• _Task material_
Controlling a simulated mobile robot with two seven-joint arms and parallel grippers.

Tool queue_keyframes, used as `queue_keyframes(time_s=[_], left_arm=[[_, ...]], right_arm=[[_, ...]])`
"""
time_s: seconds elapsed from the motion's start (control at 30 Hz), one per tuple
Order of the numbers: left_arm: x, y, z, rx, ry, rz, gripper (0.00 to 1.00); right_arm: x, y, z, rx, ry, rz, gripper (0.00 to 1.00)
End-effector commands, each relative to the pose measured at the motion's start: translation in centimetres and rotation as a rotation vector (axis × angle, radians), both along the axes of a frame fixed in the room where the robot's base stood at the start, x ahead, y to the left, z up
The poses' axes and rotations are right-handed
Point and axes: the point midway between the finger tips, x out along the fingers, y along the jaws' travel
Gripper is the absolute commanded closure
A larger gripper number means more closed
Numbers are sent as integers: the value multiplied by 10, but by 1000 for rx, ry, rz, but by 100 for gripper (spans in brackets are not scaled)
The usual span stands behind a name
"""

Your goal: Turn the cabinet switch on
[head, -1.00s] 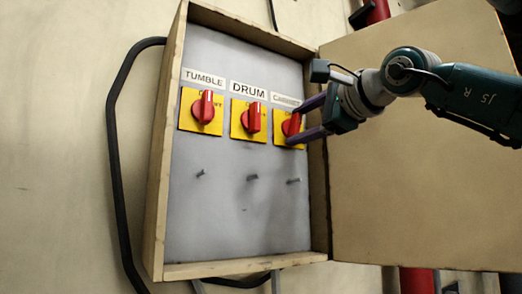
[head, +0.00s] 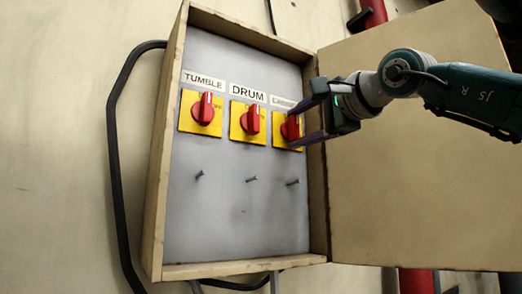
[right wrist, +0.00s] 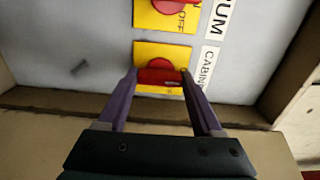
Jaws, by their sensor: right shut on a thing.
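The cabinet switch (head: 290,127) is a red knob on a yellow plate, the rightmost of three in the open box. Its label is partly hidden by my gripper in the head view. My right gripper (head: 299,121) reaches in from the right, its purple fingers above and below the knob. In the right wrist view, the fingers of my right gripper (right wrist: 160,76) are shut on the red knob of the cabinet switch (right wrist: 158,69), one on each side. The knob's exact setting is hard to read. My left gripper is not in view.
The drum switch (head: 251,121) and the tumble switch (head: 203,109) are to the left on the same grey panel. Small bolts stick out below them. The wooden box rim (head: 162,150) surrounds the panel, and the box door (head: 420,190) stands open at right.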

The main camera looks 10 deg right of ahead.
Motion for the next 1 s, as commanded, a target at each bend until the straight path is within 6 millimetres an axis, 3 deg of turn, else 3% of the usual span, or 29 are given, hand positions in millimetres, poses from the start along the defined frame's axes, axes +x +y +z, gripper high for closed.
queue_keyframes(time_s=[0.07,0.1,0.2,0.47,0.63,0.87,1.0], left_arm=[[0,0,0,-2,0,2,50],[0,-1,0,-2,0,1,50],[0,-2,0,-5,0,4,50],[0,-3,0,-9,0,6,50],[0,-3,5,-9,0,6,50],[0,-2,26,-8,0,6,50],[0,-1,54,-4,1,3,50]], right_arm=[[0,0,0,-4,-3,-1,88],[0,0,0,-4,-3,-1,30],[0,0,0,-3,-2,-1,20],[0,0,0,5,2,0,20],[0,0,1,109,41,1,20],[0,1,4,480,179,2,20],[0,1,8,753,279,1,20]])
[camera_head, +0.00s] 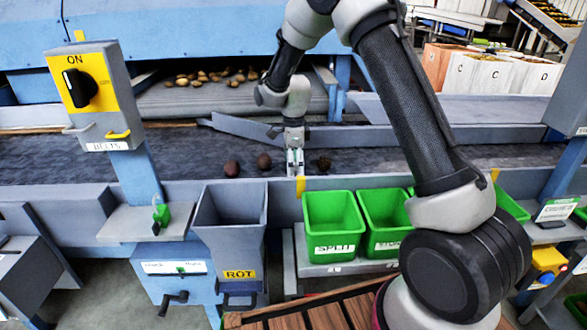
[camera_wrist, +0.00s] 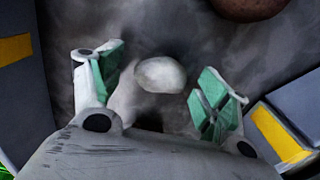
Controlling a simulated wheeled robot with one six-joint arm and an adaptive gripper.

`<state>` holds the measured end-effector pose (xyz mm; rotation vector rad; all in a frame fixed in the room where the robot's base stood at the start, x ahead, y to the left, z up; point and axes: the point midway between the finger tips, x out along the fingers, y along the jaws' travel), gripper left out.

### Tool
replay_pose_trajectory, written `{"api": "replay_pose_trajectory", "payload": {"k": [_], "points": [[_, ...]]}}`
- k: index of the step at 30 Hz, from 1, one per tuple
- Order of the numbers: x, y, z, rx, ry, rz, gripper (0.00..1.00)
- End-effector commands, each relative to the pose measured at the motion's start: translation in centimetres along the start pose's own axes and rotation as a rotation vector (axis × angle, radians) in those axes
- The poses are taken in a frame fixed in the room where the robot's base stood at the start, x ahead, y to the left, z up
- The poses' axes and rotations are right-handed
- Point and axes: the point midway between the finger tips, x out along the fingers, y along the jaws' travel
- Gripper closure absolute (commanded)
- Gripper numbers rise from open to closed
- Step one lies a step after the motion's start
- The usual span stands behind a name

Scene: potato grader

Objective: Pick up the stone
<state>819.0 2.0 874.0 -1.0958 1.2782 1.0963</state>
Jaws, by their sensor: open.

• _To do_
Each line of the material that holds the string "handed" counts once; give the total alone.

• _Solution for this problem_
2